The actual inspiration to write the book came from an unexpected quarter. In 2012, Angela was looking for a topic for her Masters thesis in Cultural Heritage that she was completing at Canberra’s Australian University, and thought the idea of the history of the Murray River might be worthy of consideration.

“I had a few ideas which I mentioned to mum and dad, telling them I was thinking of profiling a town along the Murray, and dad said: ‘Why not broaden it to look at other adventurers who have travelled down the Murray and other rivers’, something he had thought of while he was undertaking his trips,” Angela said.

“The thought of doing my thesis on this topic was exciting and appealed to me.”

Researching material for the thesis was an exacting task for Angela, having to consult multiple sources, she visited libraries in towns along the Murray, contacted numerous historical societies, and discovered anecdotes from people’s journeys down the various river systems.

Given the amount of resource material gathered during the thesis, the next logical step was to combine the stories into a book, something she and her father have done in ‘Murray-Darling Journeys’.

The book is about the history of significant, long distance rowing and paddling journeys in ‘human-powered’ craft, on the rivers of the Murray-Darling Basin from 1817 to 2016.

The book provides a comprehensive listing of more than 430 published accounts covering journeys of exploration, surveying journeys related to the paddle steamer trade, gold rush and depression era journeys and recreational and fund-raising journeys.

The first journey detailed is that of Surveyor-General John Oxley, Captain Charles Sturt and Major Thomas Mitchell’s expedition, carried out at the behest of New South Wales Governor Macquarie, and the book concludes with, ‘Dave Jacka’s’ kayak trip down the Murray from the Hume Weir to the river mouth in 2016.

The authors say the book brings back to life long-forgotten journeys that are a reflection of the times in which they occurred.

Murray-Darling Journeys was launched by the Mayor of Alexandrina, Cr Keith Parkes, in Goolwa, last week, at the National Trust of South Australia History Centre.
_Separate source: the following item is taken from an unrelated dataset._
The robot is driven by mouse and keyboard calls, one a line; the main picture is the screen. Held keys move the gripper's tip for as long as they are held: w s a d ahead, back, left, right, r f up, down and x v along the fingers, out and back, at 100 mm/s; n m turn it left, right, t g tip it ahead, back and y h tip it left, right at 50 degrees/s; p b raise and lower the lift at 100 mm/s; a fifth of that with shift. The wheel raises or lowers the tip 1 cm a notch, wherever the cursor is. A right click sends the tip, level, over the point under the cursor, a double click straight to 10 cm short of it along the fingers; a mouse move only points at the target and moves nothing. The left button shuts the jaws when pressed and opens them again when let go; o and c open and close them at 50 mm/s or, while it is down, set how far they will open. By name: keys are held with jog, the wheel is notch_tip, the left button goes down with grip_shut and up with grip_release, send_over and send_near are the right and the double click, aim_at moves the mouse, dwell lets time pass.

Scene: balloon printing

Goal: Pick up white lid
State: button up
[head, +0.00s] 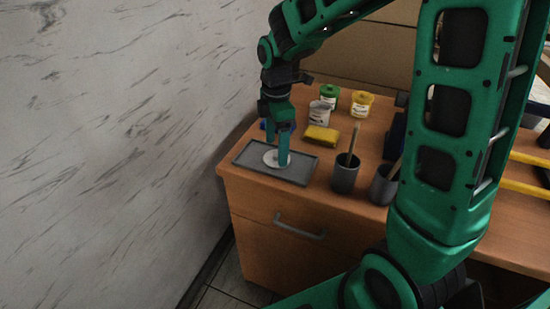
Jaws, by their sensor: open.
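The white lid (271,160) is a flat round disc lying on a grey tray (302,178) near the front left of the wooden cabinet top. My gripper (277,160) points down over the lid, with its teal fingers spread apart. The fingertips are at the lid, one near its right side and one toward its back left. The fingers hide part of the lid. I cannot tell whether they touch it.
Behind the tray stand a white jar (319,115), a green-lidded jar (329,97) and a yellow-lidded jar (361,104). A yellow sponge (321,136) lies beside the tray. A grey cup with a brush (344,174) stands to its right. A marble wall (120,130) is at left.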

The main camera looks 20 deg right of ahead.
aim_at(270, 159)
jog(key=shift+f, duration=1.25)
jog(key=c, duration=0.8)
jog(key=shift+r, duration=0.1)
Angela recalled an anecdote of a character named Jack Robson, who paddled a self-made galvanised iron canoe down the Tumut, Murrumbidgee and Murray Rivers to the mouth of the Murray at Goolwa in 14 weeks and two days.

“Robson had no experience in handling canoes, and on the first day he encountered many rapids in the upper reaches of the Murray, and the canoe became swamped several times, and ended up with a leak in it,” she said.

“He was also forced to seek refuge in a gum tree when some wild pigs cornered him and lost a lot of his possessions and stores he had laid out on the river bank, when the wake from a passing paddle steamer washed everything into the water.”

Goolwa is significant not just for being at the mouth of the Murray, it’s also the home of a National Trust Heritage listed register, which documents the journeys down the river and was an invaluable source of information for Angela.

The Inland Rivers National Marathon Register as it is known, was established in 1954 by Alexandrina Councillor, Frank Tuckwell, who is now 83 years-of-age.

Mr Tuckwell started the register as a result of his meeting with a man called Bill Confoy, who had just completed his journey down the Macintryre, Barwon, Darling and Murray rivers, from Goodiwindi to Goolwa.

The intrepid canoeist paddled up to young Frank and asked him where he could register his river journey, and Frank said: ‘Nowhere’, but gave him a rough piece of paper to acknowledge his journey and arrival in Goolwa, and so the register was born out of this event.

“To this day Frank still takes an active interest in journeys down the river, and greets many paddlers on their arrival in Goolwa, and his foresight is credited with ensuring the remarkable journeys down the river are recorded for posterity,” Mike said.

Our own ‘Hugh King Drive’ in Mildura is named after one of the characters in the book, Scottish-born paddle steamer Captain, Hugh King.

Captain King, together with two crewmen, paddled a canoe made out of a gum tree up the Murray from Wentworth to Echuca.

They had just delivered the paddle steamer ‘Moira’, to new owners in Wentworth, and were faced with the problem of getting back to Echuca, as the river level had become too low to allow them to navigate a steamer back up it.

Later on, King became involved with the Chaffey Brothers, and together they formed the Murray Navigation Company, hence his connection with our region, and the name given to the road that runs along the river from the Bridge to Lock 11.

The list of hilarious, and some not so funny tales, is a long one, and makes the book a fascinating read.

The book is bound to make an ideal Christmas present, appealing to a broad range of readers, particularly those interested in the history of river journeys.

“It’s an easy read, you can just open it up at random and read one of the many stories contained in the book, you don’t have to start at page one and read the whole book from front to back to understand and enjoy it,” Mike said.

Murray-Darling Journeys is available at Collins Books Mildura, Wentworth Newsagency, and most visitor centres in the region.